Security products which aim to block attacks may do their job perfectly while also reporting the attacks that are blocked. However, one of the biggest problems in the cyber security arena today is alert fatigue, where there are too many alerts to manually process. The largest data breach in history  affecting more than 41 million customer payment card accounts could have been prevented if the right action from the visible security alerts were taken. A web site protected by a web application firewall may be targeted by anywhere from hundreds of thousands of attacks to millions of attacks in a single day.

The amount of manpower given for processing and analyzing these alerts is always not enough, and the result is a flood of important data which is not handled and analyzed due to the alert fatigue. However, by leveraging artificial intelligence, we can develop sophisticated machine learning algorithms to cluster alerts to automate and consolidate those alerts, condensing days or weeks of work into minutes.

Our goal of clustering attacks on web applications is two-fold:

  1. Highlight interesting patterns inside the attacks
  2. Distill the massive amount of attacks to a few actionable incidents

Clustering can help us create a “story” out of the attacks (naming them based on behavior), making them more easily understood to a human observer and easier to analyze. For example, when seeing a cluster called, “SQL injection attack from several IPs in China using a Havij scanner,” the story behind it is much clearer than analyzing the thousands of attacks this cluster contains and trying to find the common pattern between them.

A simple “group-by” algorithm that takes the alerts and groups them by a specific attribute is not good enough. The reason is that there is not a single structure for attacks, and there is no single attribute which can define all the attacks. Thus, a more sophisticated algorithm, which considers a general distance function between attacks on web applications, is needed.

The algorithm has three main stages:

  1. Feature extraction
  2. Distance calculation
  3. Clustering of the attacks

Feature extraction

The raw data that enters the algorithm is an HTTP request that contains an attack stopped by the firewall, with some additional fields containing more data about the attack, like the source IP and the type of attack.

By leveraging our web application security domain knowledge, we extract additional meaningful features from the raw data that can help us describe the attack.

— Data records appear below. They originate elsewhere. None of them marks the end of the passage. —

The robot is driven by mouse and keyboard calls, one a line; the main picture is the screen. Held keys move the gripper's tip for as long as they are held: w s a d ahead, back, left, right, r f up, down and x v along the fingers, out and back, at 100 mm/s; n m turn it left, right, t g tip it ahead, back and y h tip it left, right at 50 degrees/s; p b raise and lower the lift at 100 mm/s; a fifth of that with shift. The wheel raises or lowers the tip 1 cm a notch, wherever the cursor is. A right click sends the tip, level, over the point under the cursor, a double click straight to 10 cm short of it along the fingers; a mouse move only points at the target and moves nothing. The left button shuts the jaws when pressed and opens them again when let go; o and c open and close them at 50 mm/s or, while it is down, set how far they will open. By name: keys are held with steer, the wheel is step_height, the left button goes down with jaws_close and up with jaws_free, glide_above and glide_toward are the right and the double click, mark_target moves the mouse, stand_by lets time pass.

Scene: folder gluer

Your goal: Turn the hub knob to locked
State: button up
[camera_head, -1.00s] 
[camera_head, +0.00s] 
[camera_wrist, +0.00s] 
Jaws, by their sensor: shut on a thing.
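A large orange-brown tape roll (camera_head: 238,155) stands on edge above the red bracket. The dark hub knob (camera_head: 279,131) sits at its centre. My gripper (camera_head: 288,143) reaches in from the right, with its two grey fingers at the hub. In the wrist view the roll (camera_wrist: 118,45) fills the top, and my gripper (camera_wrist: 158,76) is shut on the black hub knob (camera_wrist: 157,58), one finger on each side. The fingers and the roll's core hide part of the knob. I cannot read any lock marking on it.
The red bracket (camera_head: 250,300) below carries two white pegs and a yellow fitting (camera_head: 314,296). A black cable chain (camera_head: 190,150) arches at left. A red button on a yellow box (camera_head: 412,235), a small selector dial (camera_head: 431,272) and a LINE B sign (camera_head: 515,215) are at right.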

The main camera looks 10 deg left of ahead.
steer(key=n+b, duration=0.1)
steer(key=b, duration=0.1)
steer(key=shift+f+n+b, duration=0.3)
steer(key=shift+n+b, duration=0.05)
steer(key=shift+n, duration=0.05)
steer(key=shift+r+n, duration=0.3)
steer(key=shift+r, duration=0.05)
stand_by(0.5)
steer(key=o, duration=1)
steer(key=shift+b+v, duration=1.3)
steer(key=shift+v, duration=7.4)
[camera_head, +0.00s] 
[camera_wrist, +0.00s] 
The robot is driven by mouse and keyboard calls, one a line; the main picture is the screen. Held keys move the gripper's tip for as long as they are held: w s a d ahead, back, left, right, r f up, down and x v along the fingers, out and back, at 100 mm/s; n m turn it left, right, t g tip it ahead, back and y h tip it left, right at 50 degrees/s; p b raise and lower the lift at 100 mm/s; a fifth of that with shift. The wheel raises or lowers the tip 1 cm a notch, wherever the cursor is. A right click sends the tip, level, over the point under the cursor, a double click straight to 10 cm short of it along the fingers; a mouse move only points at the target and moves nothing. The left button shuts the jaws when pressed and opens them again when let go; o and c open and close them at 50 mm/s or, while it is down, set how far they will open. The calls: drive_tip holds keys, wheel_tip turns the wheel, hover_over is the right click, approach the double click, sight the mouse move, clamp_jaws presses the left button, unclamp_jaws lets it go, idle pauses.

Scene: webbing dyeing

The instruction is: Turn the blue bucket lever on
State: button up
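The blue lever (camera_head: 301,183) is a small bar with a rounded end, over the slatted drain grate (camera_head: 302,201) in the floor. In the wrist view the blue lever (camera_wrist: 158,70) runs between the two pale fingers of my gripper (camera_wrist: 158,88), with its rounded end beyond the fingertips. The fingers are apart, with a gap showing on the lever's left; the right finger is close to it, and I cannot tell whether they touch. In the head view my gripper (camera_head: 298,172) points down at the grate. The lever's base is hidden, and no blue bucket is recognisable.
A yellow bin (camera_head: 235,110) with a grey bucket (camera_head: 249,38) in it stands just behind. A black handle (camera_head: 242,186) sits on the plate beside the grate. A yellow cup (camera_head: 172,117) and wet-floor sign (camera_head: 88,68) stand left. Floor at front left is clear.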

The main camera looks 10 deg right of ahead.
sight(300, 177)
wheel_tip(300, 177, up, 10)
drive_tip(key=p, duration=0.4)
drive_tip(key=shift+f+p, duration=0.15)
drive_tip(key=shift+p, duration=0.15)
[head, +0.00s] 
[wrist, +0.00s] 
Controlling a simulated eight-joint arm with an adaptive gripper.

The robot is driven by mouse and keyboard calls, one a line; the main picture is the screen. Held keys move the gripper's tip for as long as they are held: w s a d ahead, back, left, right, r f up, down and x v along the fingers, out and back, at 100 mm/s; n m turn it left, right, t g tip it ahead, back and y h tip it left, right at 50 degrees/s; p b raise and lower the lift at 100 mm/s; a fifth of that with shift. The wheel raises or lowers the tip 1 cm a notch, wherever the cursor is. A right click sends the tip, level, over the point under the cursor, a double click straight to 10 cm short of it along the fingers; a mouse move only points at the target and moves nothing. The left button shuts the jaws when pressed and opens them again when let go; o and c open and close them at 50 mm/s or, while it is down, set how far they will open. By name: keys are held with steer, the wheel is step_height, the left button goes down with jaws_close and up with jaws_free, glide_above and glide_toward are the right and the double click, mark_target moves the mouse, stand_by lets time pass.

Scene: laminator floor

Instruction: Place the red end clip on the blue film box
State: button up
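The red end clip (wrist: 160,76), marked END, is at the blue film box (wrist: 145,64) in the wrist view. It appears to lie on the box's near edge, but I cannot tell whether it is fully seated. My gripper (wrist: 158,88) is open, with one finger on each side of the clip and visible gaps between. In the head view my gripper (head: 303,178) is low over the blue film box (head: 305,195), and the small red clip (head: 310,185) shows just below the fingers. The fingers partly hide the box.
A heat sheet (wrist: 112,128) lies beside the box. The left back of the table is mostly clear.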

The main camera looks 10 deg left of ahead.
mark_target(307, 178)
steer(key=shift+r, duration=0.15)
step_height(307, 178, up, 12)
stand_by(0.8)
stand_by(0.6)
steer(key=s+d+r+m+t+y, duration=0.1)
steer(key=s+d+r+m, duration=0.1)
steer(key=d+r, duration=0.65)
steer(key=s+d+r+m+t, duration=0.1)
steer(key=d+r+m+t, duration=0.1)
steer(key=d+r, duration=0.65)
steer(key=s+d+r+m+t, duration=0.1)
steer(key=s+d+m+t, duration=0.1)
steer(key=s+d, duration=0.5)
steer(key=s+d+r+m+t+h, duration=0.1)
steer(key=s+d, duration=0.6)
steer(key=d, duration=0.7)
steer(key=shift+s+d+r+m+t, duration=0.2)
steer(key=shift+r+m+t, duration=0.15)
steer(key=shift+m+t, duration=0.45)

For example, the source of an attack is not defined solely by the IP. We also use geolocation services to extract more the about the origin of the IP, like source country, ISP, coordinates, ASN etc. It is also useful to know whether this IP comes from some kind of anonymity framework like TOR or an anonymous proxy.

Distance Calculations

The next task is to determine a way to calculate the distance between two attacks. This is a core stage of the algorithm as it determines when two attacks are similar, which in general is what the algorithm is trying to achieve. Calculating a distance between two points in the plane is easy – there is a precise formula to do it – but how can we calculate the distance between two URLs or two IPs?

We need to find a method to calculate the distance for every meaningful feature we have in our data, and then combine all these distances to find a single measure between two attacks.

Clustering of the Attacks

The final step is to take the data with all the extracted features and the distance measure between attacks to construct clusters of the attacks. In our case, we used a streaming clustering algorithm. This algorithm creates the clusters over time by receiving a stream of data as more and more attacks enter the system.

The importance of clustering in streaming mode is that the attacks are being delivered in real time. This method of stream clustering helps the performance of the algorithms in both time and memory, as not all the attack data is stored in memory all the time, only the current clusters with their unique features.

To conclude, clustering attacks on web applications help to understand the hidden patterns behind the attacks and to make huge amounts of data comprehendible to the human security expert. Constructing such a clustering algorithm requires more than just machine learning knowledge, it requires a high level of domain knowledge in cyber security to understand and construct the various parts of the algorithm.